#### [DATASET EXTRACT]
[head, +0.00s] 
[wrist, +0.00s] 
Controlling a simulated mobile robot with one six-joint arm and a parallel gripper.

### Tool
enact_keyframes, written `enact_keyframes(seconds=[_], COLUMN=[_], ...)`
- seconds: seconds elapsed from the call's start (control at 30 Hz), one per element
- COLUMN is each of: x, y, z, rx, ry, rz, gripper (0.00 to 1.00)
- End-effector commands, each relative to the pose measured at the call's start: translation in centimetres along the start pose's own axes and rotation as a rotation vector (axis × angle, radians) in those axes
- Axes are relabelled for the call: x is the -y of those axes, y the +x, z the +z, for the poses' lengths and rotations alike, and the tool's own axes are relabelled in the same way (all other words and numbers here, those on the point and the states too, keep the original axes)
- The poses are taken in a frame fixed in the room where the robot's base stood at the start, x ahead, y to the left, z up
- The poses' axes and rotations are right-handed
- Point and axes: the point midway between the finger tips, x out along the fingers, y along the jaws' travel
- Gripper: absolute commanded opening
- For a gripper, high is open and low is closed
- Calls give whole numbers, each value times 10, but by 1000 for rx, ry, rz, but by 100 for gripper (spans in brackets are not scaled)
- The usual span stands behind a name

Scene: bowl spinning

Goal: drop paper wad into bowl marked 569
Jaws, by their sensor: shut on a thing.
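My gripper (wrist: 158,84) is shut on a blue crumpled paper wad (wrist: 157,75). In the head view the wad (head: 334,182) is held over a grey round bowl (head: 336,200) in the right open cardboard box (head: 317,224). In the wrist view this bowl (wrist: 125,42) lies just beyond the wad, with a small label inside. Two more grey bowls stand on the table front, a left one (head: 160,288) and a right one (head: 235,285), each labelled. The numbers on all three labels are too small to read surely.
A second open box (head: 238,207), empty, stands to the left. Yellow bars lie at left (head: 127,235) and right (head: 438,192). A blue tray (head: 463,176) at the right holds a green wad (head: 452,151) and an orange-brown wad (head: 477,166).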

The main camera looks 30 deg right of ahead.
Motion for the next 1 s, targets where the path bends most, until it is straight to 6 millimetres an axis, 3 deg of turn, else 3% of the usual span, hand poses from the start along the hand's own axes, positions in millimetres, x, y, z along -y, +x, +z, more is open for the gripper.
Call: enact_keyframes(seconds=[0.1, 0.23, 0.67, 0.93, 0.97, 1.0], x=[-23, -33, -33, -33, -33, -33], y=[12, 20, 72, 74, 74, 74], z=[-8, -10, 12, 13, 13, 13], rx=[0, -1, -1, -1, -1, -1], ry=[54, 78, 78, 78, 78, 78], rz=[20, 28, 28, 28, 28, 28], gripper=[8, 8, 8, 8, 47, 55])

#### [SHORT TASK]
Select every line above that contains the word "ahead", and copy it.

#### [THE REPLY]
- The poses are taken in a frame fixed in the room where the robot's base stood at the start, x ahead, y to the left, z up
The main camera looks 30 deg right of ahead.

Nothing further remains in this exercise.